Ce sont des questions que l’artiste béninoise Pélagie Gbaguidi, née au Sénégal et habitant en Belgique, se pose. En ne cédant ni au découragement ni au déni de réalité, l’artiste refuse d’interpréter les obscurités de notre époque comme l’annonce d’une fin ou d’une rupture radicale. Elle scrute les histoires du passé et l’état actuel de notre monde en les mettant en relation. Elle sonde les morts pour aider les vivants, et inversement. Elle lit des annonciations dans les murmurations d’oiseaux, ces grandes nuées formant dans leur déplacement des mouvements magistraux. Elle raconte ses observations, impressions et rêves dans des dessins et peintures narratives, et en faisant cela, elle nourrit nos espérances et notre agentivité.
Pélagie Gbaguidi est une griotte des temps présents qui assure, par l’art, une continuité pour nos histoires. C’est en tout cas ainsi qu’elle se définit, en référence aux conteurs d’Afrique de l’Ouest issus de la culture mandingue qui, entre autres, colportent en musique et en danse des récits historiques et mythologiques. Comme eux, elle est une artisane du verbe ; comme eux, elle déploie des espaces pour la parole et les corps, écoute leurs vibrations, fabrique des récits et s’approprie leurs pouvoirs. Mais elle ne relaie pas ceux officiels et dominants issus du colonialisme moderne, ces récits qui façonnent encore nos représentations du monde, nos manières de faire et d’être. Au contraire, elle s’attèle à redonner un certain pouvoir à des existences trouées, invisibilisées, négligées au travers d’une « oralité plastique [1] ».
En procédant ainsi, elle opère trois actes que sont ceux de la conscientisation, de la symbolisation et de la revitalisation, actes qui, pris ensemble et selon les finalités que se donne l’artiste, contribuent à notre édification. L’artiste accompagne ainsi le spectateur à traverser une période crépusculaire, tout en attirant son attention sur les germes d’un monde à venir pour lequel il convient de préparer dès aujourd’hui les forces éthiques et politiques.
« Antre », la nouvelle exposition de Pélagie Gbaguidi, est actuellement visible à La Verrière, à Bruxelles. Celle-ci fait suite à « Murmurations », qui s’était tenue du 30 juin 2024 au 15 décembre 2024 au Château de Rochechouart, Musée d’art contemporain de la Haute-Vienne [2]. « Murmurations » retraçait le parcours de l’artiste à travers huit salles spacieuses, depuis des dessins de jeunesse datant de la fin des années 1990 lorsqu’elle était encore étudiante à l’école supérieure des arts Saint-Luc (Liège, Belgique) à un ensemble de peintures réalisées ces deux dernières années et rassemblées sous le titre Fragmentation.

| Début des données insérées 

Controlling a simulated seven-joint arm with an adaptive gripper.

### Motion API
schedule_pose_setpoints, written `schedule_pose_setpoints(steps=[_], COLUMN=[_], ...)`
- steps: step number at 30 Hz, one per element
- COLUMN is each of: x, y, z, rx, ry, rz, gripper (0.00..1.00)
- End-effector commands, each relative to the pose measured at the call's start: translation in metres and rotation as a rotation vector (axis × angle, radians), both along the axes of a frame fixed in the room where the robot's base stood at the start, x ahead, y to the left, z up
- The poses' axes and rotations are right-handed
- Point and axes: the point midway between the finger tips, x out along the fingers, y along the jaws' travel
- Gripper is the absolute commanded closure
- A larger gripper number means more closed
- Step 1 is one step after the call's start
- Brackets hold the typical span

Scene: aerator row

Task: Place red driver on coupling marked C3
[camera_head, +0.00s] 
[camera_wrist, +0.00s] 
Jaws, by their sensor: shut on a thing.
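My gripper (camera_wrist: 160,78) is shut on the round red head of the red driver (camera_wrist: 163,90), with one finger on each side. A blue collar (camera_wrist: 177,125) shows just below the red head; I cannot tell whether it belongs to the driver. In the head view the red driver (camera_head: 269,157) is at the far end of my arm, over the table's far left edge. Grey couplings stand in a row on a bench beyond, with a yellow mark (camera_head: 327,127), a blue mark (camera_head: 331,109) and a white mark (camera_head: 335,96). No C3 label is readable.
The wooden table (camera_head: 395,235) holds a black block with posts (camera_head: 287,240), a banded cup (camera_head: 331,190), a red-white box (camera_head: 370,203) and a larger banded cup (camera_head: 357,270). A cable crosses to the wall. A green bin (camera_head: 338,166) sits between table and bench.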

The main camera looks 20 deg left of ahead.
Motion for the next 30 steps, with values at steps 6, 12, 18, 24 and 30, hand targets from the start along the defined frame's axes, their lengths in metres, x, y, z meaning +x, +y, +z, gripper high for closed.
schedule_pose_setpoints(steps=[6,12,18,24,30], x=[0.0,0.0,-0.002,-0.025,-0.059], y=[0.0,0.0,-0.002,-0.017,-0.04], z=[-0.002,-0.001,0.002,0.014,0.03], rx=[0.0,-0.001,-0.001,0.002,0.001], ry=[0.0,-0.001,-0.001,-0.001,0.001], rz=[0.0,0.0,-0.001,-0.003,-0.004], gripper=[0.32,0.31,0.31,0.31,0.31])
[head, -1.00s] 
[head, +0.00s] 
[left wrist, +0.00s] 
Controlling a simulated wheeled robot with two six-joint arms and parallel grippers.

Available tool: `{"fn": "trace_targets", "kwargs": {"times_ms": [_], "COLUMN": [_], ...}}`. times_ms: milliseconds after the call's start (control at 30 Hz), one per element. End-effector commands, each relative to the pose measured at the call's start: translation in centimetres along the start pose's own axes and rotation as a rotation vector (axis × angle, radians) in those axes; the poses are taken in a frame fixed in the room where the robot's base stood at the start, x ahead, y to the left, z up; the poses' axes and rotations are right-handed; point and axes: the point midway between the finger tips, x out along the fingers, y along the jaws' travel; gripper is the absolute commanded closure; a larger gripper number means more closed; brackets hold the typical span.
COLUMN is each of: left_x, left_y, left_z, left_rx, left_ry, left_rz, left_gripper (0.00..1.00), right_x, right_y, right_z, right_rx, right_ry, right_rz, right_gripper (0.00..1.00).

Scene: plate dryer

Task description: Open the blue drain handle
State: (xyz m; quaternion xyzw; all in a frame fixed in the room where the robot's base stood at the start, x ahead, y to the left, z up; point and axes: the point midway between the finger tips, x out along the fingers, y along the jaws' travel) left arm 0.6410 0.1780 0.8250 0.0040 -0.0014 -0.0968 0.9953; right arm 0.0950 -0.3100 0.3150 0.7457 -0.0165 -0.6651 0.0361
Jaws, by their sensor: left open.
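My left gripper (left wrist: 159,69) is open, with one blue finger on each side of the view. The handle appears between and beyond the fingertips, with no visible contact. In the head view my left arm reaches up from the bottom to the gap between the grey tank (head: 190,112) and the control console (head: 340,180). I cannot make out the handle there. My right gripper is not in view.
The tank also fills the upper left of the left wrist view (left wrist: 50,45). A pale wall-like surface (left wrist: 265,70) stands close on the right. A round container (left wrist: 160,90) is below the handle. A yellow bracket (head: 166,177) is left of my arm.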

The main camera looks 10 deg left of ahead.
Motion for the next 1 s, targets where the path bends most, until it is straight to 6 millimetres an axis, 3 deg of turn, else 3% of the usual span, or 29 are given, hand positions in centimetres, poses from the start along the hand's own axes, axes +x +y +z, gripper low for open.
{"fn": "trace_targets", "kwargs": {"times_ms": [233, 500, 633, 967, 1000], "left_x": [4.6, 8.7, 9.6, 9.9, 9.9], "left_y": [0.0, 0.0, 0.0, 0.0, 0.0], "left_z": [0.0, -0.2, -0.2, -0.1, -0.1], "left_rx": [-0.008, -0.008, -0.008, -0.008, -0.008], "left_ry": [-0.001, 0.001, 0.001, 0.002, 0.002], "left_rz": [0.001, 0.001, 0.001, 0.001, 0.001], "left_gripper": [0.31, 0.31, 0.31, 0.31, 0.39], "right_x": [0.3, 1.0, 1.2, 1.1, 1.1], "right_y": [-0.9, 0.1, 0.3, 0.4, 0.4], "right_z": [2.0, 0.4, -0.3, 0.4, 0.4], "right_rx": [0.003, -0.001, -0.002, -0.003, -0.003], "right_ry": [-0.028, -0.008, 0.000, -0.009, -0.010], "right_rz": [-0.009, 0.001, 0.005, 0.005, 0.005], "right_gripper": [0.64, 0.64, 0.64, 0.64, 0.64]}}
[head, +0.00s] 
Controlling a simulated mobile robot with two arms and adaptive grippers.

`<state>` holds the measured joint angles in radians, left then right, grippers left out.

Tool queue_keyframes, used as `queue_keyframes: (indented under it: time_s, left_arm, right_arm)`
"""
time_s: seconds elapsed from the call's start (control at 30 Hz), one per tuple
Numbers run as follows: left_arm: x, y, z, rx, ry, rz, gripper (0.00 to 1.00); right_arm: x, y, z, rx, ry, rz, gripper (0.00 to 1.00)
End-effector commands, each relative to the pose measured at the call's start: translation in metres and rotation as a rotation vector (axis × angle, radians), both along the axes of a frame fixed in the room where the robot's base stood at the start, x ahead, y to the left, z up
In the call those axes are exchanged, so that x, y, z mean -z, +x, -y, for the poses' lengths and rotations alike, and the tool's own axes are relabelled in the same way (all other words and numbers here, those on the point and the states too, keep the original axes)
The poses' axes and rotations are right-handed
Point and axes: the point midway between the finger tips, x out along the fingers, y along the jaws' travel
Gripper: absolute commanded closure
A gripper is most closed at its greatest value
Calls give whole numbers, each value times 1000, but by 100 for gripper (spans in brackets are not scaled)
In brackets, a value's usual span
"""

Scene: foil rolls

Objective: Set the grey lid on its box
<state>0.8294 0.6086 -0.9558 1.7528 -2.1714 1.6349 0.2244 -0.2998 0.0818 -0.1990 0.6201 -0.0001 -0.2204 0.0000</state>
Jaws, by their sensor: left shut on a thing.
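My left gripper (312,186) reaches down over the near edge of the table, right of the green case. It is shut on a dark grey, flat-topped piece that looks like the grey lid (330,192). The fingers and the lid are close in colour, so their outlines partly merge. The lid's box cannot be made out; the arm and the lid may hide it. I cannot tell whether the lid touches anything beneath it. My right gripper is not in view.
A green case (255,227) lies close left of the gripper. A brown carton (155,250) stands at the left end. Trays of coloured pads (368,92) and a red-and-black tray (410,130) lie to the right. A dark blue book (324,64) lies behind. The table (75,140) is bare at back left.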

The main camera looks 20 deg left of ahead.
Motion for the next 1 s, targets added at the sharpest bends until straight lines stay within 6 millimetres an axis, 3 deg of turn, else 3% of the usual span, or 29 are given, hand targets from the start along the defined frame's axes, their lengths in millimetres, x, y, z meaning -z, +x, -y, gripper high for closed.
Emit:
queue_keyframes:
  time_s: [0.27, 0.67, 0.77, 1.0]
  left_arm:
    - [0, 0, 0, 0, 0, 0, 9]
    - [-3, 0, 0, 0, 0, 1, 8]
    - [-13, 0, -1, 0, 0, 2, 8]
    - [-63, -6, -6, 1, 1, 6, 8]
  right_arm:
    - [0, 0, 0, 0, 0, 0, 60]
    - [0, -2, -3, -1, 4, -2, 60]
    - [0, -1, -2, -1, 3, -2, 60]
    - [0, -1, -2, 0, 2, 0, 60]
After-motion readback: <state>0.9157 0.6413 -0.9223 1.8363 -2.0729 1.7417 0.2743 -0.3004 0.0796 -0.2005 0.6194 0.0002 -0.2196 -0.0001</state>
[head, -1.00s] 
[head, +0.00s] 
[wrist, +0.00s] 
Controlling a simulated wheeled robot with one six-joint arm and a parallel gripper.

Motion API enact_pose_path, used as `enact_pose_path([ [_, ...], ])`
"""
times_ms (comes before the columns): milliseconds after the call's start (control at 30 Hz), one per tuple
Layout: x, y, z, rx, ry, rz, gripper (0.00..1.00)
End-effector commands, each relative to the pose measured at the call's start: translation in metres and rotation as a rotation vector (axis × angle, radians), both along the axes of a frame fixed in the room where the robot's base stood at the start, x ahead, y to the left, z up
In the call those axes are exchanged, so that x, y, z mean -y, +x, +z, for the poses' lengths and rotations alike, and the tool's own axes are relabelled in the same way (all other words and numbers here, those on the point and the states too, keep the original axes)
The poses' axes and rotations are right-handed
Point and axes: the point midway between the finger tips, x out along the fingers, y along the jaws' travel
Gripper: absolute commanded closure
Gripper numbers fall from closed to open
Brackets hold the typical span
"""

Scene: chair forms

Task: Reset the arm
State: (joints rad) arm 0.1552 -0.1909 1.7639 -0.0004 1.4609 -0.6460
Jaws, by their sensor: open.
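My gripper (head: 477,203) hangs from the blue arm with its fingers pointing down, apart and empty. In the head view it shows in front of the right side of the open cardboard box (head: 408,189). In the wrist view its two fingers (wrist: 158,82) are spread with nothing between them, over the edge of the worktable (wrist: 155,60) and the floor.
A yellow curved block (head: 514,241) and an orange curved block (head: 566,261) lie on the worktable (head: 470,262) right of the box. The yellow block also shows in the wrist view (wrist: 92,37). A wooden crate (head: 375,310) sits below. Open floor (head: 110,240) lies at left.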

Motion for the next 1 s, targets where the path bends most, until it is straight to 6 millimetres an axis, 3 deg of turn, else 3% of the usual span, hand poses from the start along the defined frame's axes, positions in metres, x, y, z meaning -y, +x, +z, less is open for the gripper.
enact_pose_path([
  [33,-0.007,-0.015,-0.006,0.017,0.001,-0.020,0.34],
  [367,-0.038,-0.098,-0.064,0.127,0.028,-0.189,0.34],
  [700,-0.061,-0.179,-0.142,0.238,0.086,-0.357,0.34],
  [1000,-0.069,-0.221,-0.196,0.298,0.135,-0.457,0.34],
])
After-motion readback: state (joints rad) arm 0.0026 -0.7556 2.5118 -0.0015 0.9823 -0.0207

« Antre » ressert quant à elle le champ de la production prolifique de l’artiste à un noyau d’œuvres, parfois fragments de fragments, dans un espace unique et simple, surmonté d’une verrière ouvrant sur le ciel, qui par chance était bleu le jour de ma visite. Bien que plus modeste, cette dernière exposition présente les mouvements vertigineux de l’œuvre de Pélagie Gbaguidi : ceux qui vont du sol au ciel, des corps aux supports, d’espaces de représentation en espaces de représentation. Dans l’antre, les éléments exposés ne cessent de se relier entre eux, et de faire signe vers l’extériorité du monde, à commencer par celle de l’espace d’exposition, sa structure et ses murs, celle des fragments manquants des œuvres exposées, celle des œuvres des artistes invités pour l’occasion (le collectif d’artistes-designers Aygo, les artistes Marianne Berenhaut et Hessie). C’est peut-être la raison pour laquelle le commissaire Joël Riff précise dans son texte du livret d’exposition que l’antre ici « ne cible pas tant où l’on se cache, que d’où l’on sort [3] » ; que cet intérieur, bien qu’il révèle la puissance d’une vitalité artistique singulière et personnelle, demeure un espace transitionnel chargé d’altérité et de renvois.
Et, de fait, Pélagie Gbaguidi ne crée pas de manière isolée, solitaire, repliée. Son espace de création – son antre – est percé de portes et de fenêtres. Artiste de terrain, elle part au contact et à la rencontre des autres. Son processus de production intègre l’enquête. Parmi les œuvres présentées ici, Acide (2023) a été réalisée lors d’un séjour en République démocratique du Congo auprès de femmes, parfois accompagnées d’enfants et de vieillards, pratiquant une exploitation illégale de minerais. Elle y a recueilli leurs témoignages, observé leurs conditions de travail, proposé des ateliers de création et créé une œuvre in situ qu’elle a appelée Chorégraphie de la survie.Udji Kinge [4].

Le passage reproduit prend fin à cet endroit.